This is the story of how Australians became a free people, gaining the liberties they desired to take control of their own lives, the freedom and right to govern themselves and the capacity to address their own political problems through democratic institutions. It is therefore the story of how the Australians laid the foundations for one of the world’s most successful countries, which has achieved unprecedented levels of personal freedom and social equality.
This book attempts to give an account of the “liberal project” and, in telling the story, seek to be part of a conversation about the meaning of the Australian political experience. I describe the history of liberalism in Australia as a “project” to signal that this is not simply an account of abstract or philosophical ideas but of ideas expressed through the actions of real people, as they attempted to apply the intellectual and cultural thought of their time to the task of solving the political problems they faced.
The term 'project' is intended to emphasise the purposes and actions of people as they seek to give effect to the ideas that guide them. One might a validly discuss a "Christian" project, an "Islamic" project, a socialist" or perhaps a 'green' project.
Australia provides an especially compelling and important example of the attempt to establish a liberal society because liberals in Australia have had a remarkable opportunity to realise their ideals in practice. First, the settlement of Australia by the British and by later waves of immigrants occurred in the age when liberal ideas were reaching the height of their influence on politics and society in the West. Liberalism has been the source of the dominant political ideals in Australian politics for most of the country’s history, and of the guiding ideas that have motivated the policies of the men and women and of the political parties that have most frequently governed Australia and its states (and, before them, the colonies).
Second, the European settlement of Australia occurred relatively recently in a historical sense — in 1788, the year before the United States adopted its constitution and before the French Revolution broke out — and liberals in Australia have had an opportunity to pursue their ideals relatively free from the constraints of the entrenched social structures and pre-modern cultures of the Old World (and even of their surviving remnants in the New World of North America). With some of the impediments of history removed one might therefore expect Australian liberals to have been more successful in pushing towards the achievement of a society based on liberal ideals than other nations.
Third, Australian liberals have had a whole continent on which to construct the new society and its institutions. They were not, with limited exceptions, engaged in conflicts for possession with other occupying powers. They did, however, face one inescapable human challenge to their liberalism.
As with North America, the Australian continent had already been settled before the British arrived. When the British First Fleet arrived and hoisted the Union Jack on January 26, 1788, at Sydney Cove, the estimated 300,000 to 750,000 Aboriginal people (the exact number is not certain) constituted the oldest continuous human society in the world — a settlement made by some of the first modern humans to emerge from Africa, by way of India and the Indonesian archipelago, some 60,000 years before. Indeed, Australia’s occupancy by modern humans possibly pre-dates that of Europe and almost certainly that of the Americas.
Coming to terms with this fact has been a tormenting experience for Australian liberals, as it has been in all the major immigrant nations of the modern era in relation to the people who were there before: the United States, Canada, South Africa, New Zealand and Australia in the English-speaking world.
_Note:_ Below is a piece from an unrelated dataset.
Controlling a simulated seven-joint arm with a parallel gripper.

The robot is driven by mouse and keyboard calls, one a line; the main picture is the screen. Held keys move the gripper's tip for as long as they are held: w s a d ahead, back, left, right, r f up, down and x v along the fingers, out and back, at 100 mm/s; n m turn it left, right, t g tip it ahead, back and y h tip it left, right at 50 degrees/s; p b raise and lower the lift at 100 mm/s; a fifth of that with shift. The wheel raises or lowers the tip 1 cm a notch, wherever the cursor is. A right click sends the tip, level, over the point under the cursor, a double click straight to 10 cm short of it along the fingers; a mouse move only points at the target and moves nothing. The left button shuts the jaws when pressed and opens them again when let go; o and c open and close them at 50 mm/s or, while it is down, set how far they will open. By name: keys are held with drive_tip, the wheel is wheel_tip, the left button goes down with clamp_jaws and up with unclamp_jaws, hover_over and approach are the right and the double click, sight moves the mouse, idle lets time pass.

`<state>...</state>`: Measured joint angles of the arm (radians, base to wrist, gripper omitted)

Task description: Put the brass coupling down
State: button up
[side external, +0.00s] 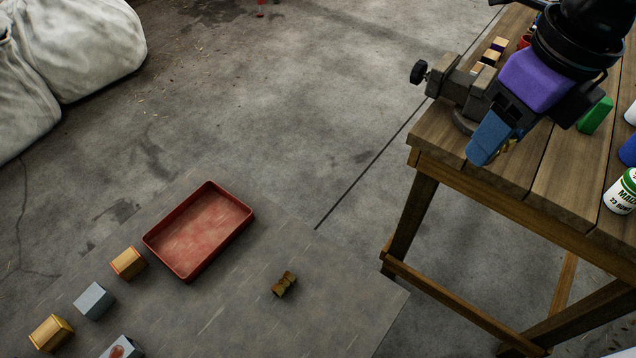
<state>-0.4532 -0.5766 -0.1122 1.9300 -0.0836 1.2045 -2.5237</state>
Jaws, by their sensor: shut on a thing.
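My gripper (497,146) is at the upper right, over the near end of the wooden workbench (437,136). It has a purple body and a wide blue finger facing the camera. A small sliver of a brass-coloured thing, the brass coupling (508,147), shows beside the blue finger; my gripper is shut on it. Most of the coupling is hidden by the finger, and I cannot tell whether it touches the bench top. Another small brass-coloured fitting (284,285) lies on the grey low surface at the lower middle, well apart from my gripper.
A grey vise (456,84) stands on the bench close left of my gripper. A green block (595,115) and a white can (621,192) are to the right. Below are a red tray (249,213) and several small boxes (129,263). The bench's near boards are clear.

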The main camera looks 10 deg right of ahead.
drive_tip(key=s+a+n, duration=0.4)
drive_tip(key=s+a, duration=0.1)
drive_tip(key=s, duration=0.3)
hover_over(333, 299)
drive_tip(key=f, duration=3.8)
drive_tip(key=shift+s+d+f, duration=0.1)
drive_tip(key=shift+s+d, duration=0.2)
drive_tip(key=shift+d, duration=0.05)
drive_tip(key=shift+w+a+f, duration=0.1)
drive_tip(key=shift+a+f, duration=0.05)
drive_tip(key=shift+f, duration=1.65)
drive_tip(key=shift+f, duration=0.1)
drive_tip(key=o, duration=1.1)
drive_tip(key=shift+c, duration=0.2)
One important cultural context for the Australian settlement preserved it at least from one great humanitarian crime measured against liberal values. Britain was already turning against slavery when Australia was first settled and, unlike the US, Australia never experienced slavery (although it came close on occasion), and therefore does not have the legacy of social division and prejudice that slavery left in North America.
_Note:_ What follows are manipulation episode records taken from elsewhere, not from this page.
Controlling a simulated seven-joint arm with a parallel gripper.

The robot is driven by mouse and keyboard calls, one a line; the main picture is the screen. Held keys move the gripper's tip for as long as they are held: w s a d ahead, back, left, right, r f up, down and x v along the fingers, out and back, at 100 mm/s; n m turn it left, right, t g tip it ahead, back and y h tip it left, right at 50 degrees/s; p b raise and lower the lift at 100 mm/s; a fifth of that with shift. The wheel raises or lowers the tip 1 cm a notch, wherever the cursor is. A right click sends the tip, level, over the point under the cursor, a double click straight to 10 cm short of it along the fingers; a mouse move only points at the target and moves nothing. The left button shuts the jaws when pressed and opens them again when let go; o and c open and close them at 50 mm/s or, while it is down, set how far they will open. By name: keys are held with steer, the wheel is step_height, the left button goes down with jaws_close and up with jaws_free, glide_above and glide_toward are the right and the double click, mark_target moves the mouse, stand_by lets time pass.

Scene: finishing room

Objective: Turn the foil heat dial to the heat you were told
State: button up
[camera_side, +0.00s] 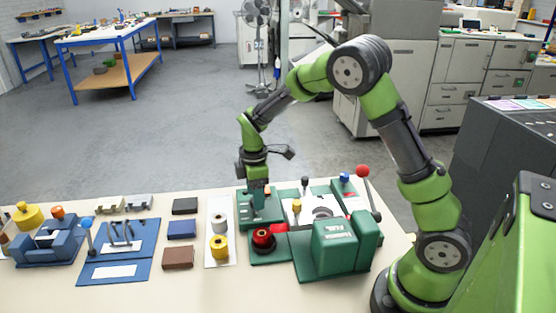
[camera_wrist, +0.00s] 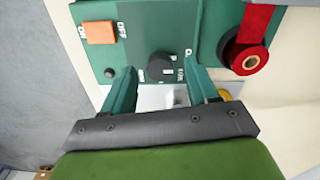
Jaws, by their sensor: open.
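The black heat dial (camera_wrist: 160,66) sits on a green panel (camera_wrist: 190,30) with small white markings around it. My gripper (camera_wrist: 160,78) is open, one teal finger to each side of the dial in the wrist view. I cannot tell whether either finger touches it. In the side view my gripper (camera_side: 256,188) points down over the green control box (camera_side: 268,212) and hides the dial. The dial's exact setting is too small to read.
An orange button (camera_wrist: 100,32) and a small black knob (camera_wrist: 109,73) share the panel. A red foil roll (camera_wrist: 250,60) is to the right. The green press (camera_side: 335,245) has a red-ball lever (camera_side: 362,171).

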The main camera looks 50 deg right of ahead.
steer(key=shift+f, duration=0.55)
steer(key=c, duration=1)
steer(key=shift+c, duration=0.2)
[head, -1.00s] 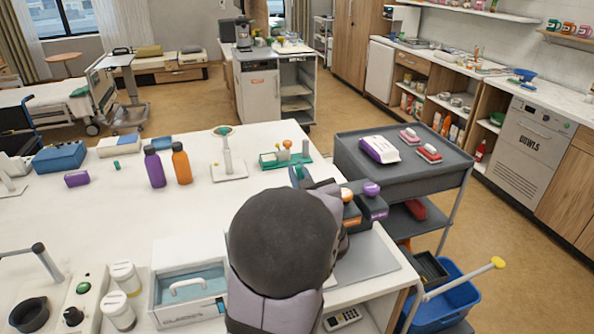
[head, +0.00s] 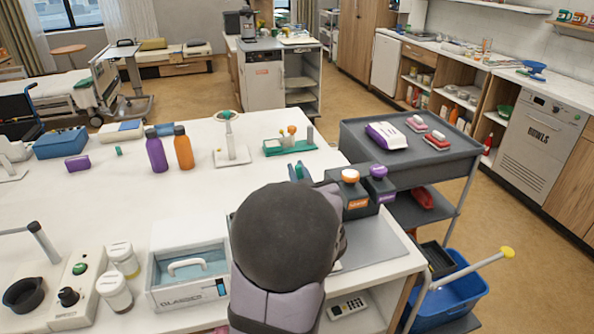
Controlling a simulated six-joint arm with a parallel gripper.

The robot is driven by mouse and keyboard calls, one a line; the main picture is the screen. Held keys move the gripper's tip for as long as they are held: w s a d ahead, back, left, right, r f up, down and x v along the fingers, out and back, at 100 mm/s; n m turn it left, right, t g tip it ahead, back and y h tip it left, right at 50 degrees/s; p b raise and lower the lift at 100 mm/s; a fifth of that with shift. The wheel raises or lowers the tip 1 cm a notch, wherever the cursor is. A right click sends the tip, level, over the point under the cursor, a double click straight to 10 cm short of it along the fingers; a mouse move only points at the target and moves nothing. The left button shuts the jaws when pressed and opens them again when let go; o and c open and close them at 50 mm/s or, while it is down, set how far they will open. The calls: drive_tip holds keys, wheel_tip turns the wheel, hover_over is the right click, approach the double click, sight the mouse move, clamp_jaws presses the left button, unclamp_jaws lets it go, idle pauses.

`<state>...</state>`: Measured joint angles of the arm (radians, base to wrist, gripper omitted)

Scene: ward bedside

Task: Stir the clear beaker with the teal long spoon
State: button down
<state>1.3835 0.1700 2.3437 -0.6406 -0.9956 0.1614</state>
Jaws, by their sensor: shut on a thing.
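My gripper (head: 299,172) shows only as a small grey part beyond my dark, round arm joint. A short teal piece, which looks like the teal long spoon (head: 298,168), stands up between its fingers. The gripper looks shut on it. The rest of the spoon is hidden behind my arm. I cannot make out the clear beaker; my arm covers part of the worktop where it could stand.
A grey trolley (head: 440,150) adjoins the white worktop (head: 90,205). The worktop's middle left is clear.

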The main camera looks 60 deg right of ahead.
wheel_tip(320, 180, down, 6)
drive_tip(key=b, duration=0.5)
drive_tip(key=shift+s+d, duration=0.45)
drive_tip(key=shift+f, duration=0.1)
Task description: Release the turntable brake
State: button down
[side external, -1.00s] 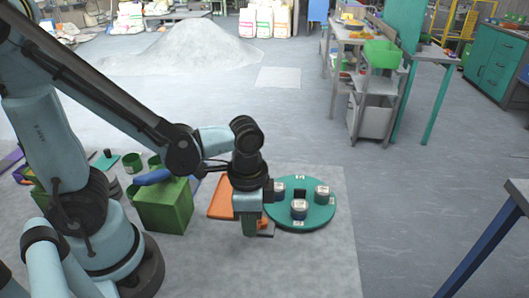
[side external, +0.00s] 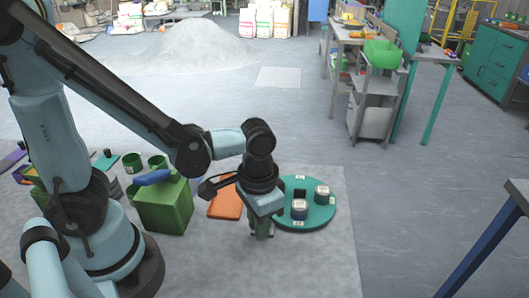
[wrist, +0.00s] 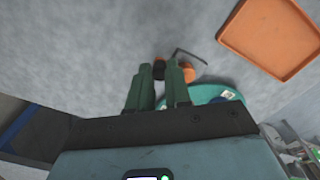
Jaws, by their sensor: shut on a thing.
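My gripper (side external: 264,231) points down at the turntable's front left side. In the wrist view its two green fingers (wrist: 161,72) are close together on a small black piece, seemingly the brake's handle (wrist: 158,71). An orange part (wrist: 189,76) and a thin dark bar (wrist: 191,56) show beside the fingertips. In the side view my gripper hides the brake.
An orange tray (side external: 226,204) lies left of the turntable. A green box (side external: 163,207) with a blue item on top stands further left. A grey powder heap (side external: 203,46) lies at the back. The floor right of the turntable is clear.

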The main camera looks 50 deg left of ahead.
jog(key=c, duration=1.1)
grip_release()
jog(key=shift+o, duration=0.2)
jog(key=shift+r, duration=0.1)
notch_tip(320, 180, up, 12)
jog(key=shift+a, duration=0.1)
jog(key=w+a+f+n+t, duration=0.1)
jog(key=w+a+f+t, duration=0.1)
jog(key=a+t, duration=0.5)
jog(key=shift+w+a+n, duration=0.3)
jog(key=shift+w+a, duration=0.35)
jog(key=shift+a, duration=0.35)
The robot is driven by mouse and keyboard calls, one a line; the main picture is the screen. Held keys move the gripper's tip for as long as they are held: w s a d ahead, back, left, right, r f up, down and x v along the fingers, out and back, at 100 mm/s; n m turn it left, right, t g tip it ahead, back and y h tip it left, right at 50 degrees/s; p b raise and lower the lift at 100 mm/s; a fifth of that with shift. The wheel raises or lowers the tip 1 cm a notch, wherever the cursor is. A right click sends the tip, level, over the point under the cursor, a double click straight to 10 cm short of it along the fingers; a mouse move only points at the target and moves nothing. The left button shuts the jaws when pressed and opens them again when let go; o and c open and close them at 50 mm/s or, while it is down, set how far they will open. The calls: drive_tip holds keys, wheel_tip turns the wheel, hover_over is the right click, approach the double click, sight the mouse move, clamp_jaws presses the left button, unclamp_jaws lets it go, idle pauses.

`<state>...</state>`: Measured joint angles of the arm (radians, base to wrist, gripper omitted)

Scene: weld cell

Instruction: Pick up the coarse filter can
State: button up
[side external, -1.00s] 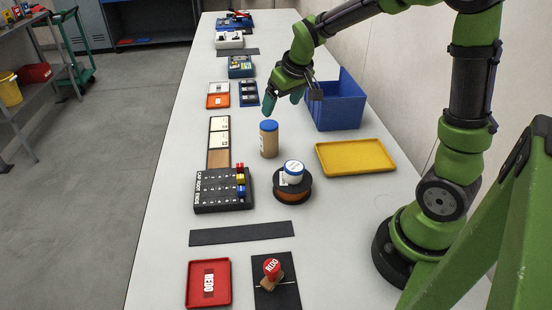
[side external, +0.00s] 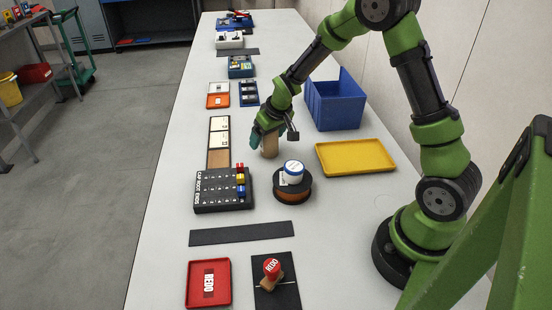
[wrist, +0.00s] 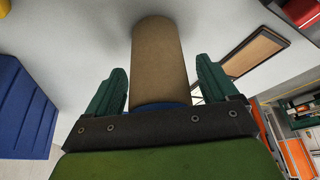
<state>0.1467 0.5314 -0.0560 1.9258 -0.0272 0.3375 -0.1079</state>
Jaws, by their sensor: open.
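A tan cylindrical can (side external: 270,147) stands upright on the white table; its label is not readable, so I cannot confirm it is the coarse filter can. My gripper (side external: 268,138) is over its top, which is hidden in the side view. In the wrist view the can (wrist: 160,60) is between my two open green fingers, with a gap on each side, and a sliver of its blue lid (wrist: 160,107) shows near the palm. A white can with a blue top (side external: 293,172) sits on a black spool with orange (side external: 292,193).
A blue bin (side external: 336,105) and a yellow tray (side external: 355,157) lie to the right. A black label rack (side external: 220,190) is in front and left, and a wooden-framed board (side external: 219,140) lies left of the can. A red tray (side external: 208,284) and a red-topped stamp (side external: 273,272) are nearer.

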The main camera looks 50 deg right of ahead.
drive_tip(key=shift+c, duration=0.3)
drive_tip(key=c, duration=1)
Fourth, Australia, since the original British settlement, has not been invaded (although it has been attacked), and the later arrivals among the Australian people have never known in their new homeland the distrust and division experienced by many European nations that have been invaded and conquered or the pain of collaboration with, and resistance to, the conquerors.
Consequently, with perhaps the exception of the ideologically riven interwar period of 1919 to 1939, social trust in Australia has generally remained high, and social capital has been available to support the effort to build a society founded on liberal principles.
Fifth, Australia was founded at a moment in time when rapid communication across the world — by steam and later coal and oil-powered ships, by telegraph and telephone, by air travel and through the internet — became possible for the first time. Australia’s foundation and growth has coincided with the industrial and post-industrial revolutions and has been able to take advantage of multiple new technologies that have permitted the rapid development of industries and trade, both domestically and internationally.
One of the promises of liberalism was that individual freedom would enable for the first time a whole people to break out of poverty and the opportunity to seek on earth a pathway to personal fulfilment. Delivering on this promise meant establishing a more productive economy than had ever previously been achieved. In the later 19th century a small but rapidly expanding immigrant population found itself with access to some of the richest goldfields in the world, and with more fertile agricultural land per head than the more numerous settlers in the United States. With its predominantly male population and its trading capacity as technology developed, Australians developed on the basis of wool and wheat production (in particular), the then most highly productive agricultural sector in the world.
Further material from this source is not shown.